After working closely with the team at OneReach.ai, he realized traditional frameworks like Lean and Agile just don’t cut it in today’s fast-moving, AI-driven world. That insight led to the creation of the WISER Method—a new approach that helps founders build smarter, scale faster, and exit more strategically.
He’s also a licensed business broker, and on his own podcast How to Founder, he shares real-world strategies for building businesses that are easier to operate and more valuable to sell.
Connect with Anthony Franco
Transcription:
Hi, I'm Jaryd Krause. I'm the host of the Buying Online Businesses podcast, and today I'm speaking with Anthony Franco, who was a seasoned founder, operator, and deal maker who's built and sold seven companies, six of them successfully, including two publicly listed firms. After working closely with the team at OneReach.ai, he realized that traditional frameworks like Lean and Agile just don't cut it in today's fast-moving environment.
AN AI-driven world, and that insight led to the creation of the Wiser method, a new approach that has helped founders build smarter, scale faster, and exit more strategically.

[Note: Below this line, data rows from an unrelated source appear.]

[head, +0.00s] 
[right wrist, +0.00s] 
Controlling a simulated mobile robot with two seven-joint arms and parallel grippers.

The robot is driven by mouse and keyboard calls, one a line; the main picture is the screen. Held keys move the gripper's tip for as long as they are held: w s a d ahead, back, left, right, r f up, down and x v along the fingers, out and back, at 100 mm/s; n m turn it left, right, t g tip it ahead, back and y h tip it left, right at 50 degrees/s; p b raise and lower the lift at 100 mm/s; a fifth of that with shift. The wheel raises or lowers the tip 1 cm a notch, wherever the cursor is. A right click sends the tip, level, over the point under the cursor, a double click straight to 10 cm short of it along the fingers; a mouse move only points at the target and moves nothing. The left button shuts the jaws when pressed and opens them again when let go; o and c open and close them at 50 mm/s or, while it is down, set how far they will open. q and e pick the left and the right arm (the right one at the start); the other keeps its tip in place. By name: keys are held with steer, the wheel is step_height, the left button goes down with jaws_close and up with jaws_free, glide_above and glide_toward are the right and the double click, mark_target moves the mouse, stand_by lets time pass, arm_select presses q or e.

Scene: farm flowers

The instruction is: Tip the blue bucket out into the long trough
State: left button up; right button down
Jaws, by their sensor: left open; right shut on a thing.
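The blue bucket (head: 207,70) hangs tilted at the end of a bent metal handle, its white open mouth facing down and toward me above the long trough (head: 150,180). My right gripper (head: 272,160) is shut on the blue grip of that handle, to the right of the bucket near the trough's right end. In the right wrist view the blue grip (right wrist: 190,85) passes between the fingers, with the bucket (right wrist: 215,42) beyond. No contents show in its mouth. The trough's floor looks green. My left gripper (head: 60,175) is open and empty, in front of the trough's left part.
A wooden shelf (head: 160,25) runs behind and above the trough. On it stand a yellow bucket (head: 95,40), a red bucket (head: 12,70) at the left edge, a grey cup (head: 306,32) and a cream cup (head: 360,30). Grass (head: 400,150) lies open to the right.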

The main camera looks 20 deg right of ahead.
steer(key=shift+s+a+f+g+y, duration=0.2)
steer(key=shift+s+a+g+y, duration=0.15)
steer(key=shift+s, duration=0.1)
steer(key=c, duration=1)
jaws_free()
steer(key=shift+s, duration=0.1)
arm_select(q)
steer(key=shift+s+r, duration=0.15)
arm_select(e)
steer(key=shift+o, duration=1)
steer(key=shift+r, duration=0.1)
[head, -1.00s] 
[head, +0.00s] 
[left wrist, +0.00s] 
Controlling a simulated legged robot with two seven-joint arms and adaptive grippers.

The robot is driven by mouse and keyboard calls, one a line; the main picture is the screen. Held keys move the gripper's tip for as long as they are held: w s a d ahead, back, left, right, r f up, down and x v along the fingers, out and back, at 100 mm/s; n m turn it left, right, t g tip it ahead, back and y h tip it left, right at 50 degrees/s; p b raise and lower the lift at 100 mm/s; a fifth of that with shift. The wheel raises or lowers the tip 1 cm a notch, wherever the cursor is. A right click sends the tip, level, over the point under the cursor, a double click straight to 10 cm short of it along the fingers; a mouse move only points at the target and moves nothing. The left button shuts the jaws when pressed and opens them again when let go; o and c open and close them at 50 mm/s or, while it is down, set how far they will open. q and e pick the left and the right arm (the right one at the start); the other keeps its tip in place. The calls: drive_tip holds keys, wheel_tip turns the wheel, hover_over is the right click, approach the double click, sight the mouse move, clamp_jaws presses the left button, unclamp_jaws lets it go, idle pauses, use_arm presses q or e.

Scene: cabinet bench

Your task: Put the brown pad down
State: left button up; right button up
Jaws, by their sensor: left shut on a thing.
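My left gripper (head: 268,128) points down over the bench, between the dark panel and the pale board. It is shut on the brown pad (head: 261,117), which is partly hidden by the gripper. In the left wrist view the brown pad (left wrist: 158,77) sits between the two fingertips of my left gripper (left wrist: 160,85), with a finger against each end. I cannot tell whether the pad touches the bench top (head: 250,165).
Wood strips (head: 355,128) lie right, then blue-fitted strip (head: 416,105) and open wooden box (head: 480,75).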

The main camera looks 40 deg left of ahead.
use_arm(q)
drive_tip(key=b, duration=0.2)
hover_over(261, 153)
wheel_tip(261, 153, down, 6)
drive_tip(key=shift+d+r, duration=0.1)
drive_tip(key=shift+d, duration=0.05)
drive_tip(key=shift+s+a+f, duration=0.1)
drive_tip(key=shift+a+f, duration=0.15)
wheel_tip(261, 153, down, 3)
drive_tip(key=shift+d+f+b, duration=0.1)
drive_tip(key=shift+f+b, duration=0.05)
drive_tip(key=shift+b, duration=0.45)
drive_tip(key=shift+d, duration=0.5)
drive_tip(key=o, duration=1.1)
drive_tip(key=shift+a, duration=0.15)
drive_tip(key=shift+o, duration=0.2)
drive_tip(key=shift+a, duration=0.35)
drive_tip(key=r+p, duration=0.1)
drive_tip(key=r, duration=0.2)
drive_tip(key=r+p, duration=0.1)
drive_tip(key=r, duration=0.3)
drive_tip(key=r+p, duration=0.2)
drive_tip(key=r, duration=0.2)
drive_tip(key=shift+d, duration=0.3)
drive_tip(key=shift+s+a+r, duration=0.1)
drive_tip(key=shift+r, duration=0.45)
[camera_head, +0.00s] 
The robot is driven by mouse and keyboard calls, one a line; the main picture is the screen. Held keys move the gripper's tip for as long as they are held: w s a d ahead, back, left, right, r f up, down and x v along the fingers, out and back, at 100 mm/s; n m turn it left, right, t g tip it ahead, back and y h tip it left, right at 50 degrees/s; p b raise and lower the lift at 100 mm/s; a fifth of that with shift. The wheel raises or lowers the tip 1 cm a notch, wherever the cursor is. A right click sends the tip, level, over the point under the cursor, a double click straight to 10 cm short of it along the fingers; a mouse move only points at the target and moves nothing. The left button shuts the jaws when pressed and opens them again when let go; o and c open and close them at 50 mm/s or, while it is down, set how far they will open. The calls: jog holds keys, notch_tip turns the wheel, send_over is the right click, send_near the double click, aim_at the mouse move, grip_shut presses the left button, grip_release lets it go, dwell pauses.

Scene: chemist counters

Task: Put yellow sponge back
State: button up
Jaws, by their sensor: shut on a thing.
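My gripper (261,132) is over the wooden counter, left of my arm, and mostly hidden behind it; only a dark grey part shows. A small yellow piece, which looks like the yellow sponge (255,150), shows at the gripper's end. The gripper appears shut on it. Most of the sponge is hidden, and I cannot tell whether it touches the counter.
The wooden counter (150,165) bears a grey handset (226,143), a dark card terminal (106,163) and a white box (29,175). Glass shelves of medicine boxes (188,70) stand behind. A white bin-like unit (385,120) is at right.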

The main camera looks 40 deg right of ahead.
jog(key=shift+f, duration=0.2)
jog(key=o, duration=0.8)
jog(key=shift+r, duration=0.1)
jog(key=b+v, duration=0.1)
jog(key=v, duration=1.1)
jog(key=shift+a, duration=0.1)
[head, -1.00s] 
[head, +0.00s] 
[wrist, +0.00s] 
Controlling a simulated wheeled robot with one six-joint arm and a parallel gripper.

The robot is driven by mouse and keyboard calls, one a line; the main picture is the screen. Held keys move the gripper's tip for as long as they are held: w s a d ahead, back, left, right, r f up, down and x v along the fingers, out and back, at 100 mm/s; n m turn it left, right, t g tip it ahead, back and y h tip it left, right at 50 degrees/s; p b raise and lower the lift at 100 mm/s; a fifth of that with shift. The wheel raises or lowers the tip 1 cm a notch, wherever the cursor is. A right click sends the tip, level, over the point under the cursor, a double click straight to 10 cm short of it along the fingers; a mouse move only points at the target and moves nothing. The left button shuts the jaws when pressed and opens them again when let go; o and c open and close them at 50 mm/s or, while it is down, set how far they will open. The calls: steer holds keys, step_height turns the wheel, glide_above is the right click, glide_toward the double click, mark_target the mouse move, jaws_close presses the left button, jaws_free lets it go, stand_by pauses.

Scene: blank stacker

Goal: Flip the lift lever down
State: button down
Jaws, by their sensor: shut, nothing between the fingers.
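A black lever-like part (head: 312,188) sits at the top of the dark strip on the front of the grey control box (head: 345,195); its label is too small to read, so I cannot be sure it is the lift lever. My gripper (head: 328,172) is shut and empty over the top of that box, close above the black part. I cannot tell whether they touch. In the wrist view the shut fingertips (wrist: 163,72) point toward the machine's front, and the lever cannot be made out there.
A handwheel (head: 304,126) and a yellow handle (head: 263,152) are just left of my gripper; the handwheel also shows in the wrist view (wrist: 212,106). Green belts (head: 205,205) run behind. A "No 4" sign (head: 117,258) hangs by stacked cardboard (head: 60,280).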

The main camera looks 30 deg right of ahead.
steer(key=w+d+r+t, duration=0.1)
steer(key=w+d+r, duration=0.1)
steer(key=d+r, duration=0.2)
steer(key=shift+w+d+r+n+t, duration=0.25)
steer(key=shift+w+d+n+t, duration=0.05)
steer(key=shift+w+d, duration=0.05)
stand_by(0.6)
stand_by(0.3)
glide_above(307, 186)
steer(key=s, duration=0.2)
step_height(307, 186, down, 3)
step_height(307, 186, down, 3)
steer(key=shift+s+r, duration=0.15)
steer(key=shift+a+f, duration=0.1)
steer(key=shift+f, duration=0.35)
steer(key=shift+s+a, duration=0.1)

He's also a licensed business broker and on his own podcast, How to Find Out, he shares real-world strategies for building businesses that are easier to repair and more valuable to sell. In this pod, we talk about that. How do we get your business prepared for exit and have a better valuation?
We talk about structures, how to minimize your risk as a seller. Also, how to minimize your risk as a buyer with these different types of structures. We talk about what can go wrong in a deal. Anthony says there's always hair on the deal. And we share some examples from his side and from my side of what can go wrong and how you can be prepared, and also be an attractive seller and attractive buyer to make sure deals don't go belly up. We talk about taking your foot off the gas if you're a seller through an exit.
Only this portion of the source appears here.